Get a job, raise interest rates

January 14, 2010

How inconsiderate – all those people getting jobs and therefore ensuring further interest rate rises. Watch the mortgage class complain. Don't the poor know their place?

The most consistent aspect of the Australian Bureau of Statistics' labour force surveys over the past six months is their ability to surprise on the up-side, catching even the more optimistic market economists flat-footed. It's just happened again with December's unemployment rate dropping to 5.5 per cent on the headline seasonally adjusted estimate, 5.6 per cent on the better trend guess.

And if you really want to startle yourself about the strength of the Australian recovery, have a peek at the raw figures without any form of adjustment: there were a record 11,047,100 Australians in work last month, a jump of nearly 200,000 and an all-time record as the unemployment rate fell to 5.3 per cent.

No wonder retailers have been quietly doing very nicely, thank-you very much. It's why all the prognostications about the impact of the federal cash splash fading were rubbish.

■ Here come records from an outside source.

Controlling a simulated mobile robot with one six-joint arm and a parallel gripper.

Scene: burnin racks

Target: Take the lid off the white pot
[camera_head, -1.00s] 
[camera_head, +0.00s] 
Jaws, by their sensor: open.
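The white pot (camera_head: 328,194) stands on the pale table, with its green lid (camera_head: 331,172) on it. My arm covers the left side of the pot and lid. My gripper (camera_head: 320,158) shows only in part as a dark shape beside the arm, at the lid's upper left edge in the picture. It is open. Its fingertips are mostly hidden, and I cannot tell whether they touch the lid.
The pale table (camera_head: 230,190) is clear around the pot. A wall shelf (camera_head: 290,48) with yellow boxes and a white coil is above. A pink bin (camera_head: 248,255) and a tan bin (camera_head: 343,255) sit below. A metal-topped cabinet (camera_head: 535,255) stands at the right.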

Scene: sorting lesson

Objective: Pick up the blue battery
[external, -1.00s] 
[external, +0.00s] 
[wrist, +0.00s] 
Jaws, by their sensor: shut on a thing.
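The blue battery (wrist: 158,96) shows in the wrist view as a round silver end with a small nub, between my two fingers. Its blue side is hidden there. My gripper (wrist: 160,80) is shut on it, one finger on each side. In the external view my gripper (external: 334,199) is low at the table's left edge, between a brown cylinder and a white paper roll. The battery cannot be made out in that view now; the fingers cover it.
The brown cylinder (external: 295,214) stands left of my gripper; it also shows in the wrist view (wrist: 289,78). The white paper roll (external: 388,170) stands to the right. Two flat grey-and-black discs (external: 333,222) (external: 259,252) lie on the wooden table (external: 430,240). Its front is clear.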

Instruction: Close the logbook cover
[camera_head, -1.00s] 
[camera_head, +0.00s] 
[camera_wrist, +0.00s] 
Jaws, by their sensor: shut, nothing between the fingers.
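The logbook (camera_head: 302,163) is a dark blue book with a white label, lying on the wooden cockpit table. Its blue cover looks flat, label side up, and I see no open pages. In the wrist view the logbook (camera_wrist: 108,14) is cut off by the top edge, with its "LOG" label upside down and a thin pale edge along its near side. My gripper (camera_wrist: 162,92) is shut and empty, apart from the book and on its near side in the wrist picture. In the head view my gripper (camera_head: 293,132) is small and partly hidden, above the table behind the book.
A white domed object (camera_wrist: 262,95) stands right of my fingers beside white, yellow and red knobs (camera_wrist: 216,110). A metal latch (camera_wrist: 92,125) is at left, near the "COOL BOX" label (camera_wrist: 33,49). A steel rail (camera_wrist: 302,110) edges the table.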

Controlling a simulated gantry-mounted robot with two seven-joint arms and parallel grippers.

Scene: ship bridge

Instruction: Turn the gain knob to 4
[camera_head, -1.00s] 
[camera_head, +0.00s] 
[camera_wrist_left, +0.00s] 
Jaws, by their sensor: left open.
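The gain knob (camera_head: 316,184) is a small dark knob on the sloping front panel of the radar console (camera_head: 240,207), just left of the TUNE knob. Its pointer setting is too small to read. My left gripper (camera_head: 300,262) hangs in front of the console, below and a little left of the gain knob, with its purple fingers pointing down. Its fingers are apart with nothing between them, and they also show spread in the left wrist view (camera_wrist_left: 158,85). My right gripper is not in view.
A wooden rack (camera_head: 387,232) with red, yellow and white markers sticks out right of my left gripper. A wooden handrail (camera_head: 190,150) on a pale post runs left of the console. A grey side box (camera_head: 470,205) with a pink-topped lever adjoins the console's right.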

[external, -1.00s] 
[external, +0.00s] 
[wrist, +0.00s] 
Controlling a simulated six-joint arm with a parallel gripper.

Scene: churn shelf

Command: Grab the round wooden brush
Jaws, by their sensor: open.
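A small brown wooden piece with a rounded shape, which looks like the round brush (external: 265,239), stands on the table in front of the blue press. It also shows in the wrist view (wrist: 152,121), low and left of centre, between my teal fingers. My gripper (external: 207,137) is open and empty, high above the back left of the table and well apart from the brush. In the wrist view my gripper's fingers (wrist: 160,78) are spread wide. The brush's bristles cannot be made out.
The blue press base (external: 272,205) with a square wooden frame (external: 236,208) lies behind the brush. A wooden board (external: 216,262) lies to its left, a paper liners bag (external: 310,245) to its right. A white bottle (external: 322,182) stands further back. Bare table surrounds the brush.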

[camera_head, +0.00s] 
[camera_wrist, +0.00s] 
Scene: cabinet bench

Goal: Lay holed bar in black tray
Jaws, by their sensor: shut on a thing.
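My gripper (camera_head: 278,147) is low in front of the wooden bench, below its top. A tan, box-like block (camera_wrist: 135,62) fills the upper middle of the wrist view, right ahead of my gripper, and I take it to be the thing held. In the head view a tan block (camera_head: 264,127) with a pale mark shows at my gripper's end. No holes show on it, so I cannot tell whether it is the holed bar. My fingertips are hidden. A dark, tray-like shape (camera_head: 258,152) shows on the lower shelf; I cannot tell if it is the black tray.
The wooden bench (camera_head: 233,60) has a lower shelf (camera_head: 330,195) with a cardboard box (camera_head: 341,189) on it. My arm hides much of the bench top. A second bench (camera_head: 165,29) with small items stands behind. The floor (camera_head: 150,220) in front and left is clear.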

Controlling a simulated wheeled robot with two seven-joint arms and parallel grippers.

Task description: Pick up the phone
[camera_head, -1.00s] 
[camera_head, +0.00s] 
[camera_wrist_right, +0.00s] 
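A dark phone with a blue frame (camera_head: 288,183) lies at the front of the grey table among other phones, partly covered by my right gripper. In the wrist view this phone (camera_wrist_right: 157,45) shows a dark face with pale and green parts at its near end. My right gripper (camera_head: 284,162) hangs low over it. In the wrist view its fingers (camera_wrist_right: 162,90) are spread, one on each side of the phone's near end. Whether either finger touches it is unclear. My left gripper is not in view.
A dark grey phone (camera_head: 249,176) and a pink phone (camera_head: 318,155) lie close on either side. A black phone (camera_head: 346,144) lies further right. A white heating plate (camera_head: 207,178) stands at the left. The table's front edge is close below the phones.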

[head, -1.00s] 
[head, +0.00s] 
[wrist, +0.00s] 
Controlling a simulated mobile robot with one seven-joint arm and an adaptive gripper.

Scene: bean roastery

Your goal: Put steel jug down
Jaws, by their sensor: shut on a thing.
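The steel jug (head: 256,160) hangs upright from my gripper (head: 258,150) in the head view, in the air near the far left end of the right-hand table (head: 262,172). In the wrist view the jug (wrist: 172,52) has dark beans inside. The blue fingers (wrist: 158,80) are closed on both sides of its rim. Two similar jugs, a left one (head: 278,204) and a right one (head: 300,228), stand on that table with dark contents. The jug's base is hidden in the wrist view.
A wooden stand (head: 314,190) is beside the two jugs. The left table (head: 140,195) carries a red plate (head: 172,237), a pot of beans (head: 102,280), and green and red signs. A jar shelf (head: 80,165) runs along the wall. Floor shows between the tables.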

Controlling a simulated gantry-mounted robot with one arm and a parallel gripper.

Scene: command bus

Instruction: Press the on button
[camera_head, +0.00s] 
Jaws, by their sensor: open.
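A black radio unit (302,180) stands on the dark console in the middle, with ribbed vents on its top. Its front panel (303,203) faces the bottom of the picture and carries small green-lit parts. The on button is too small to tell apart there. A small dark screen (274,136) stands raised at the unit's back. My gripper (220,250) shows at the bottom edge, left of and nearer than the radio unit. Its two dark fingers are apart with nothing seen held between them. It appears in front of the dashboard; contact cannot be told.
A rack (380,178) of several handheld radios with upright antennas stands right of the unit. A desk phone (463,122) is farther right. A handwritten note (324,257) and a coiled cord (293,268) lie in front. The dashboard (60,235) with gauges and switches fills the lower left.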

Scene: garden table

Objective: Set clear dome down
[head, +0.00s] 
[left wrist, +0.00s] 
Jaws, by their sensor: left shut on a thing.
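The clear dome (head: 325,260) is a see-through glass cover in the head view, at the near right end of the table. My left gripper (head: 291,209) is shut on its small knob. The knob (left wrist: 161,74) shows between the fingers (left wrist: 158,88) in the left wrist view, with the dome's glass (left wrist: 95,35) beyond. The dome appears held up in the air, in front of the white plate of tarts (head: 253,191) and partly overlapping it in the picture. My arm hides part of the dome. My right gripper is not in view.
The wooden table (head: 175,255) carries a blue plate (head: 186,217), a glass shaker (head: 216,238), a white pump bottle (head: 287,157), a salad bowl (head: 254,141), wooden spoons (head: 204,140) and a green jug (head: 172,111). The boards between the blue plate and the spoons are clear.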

Statistics being statistics, there's always something for the worrywarts to hang on to – seasonally-adjusted aggregate hours worked fell by one million. That might sound like something, but it's not – it's a miniscule fraction of the 1535.6 million hours actually worked and doesn't really make sense anyway, which is why statistics are revised from time to time. The trend aggregate hours worked rose by 3.7 million.

My suspected reason for why the commentariat has been so consistently wrong about the labour force is that they've never understood just how tight the labour market was before the GFC.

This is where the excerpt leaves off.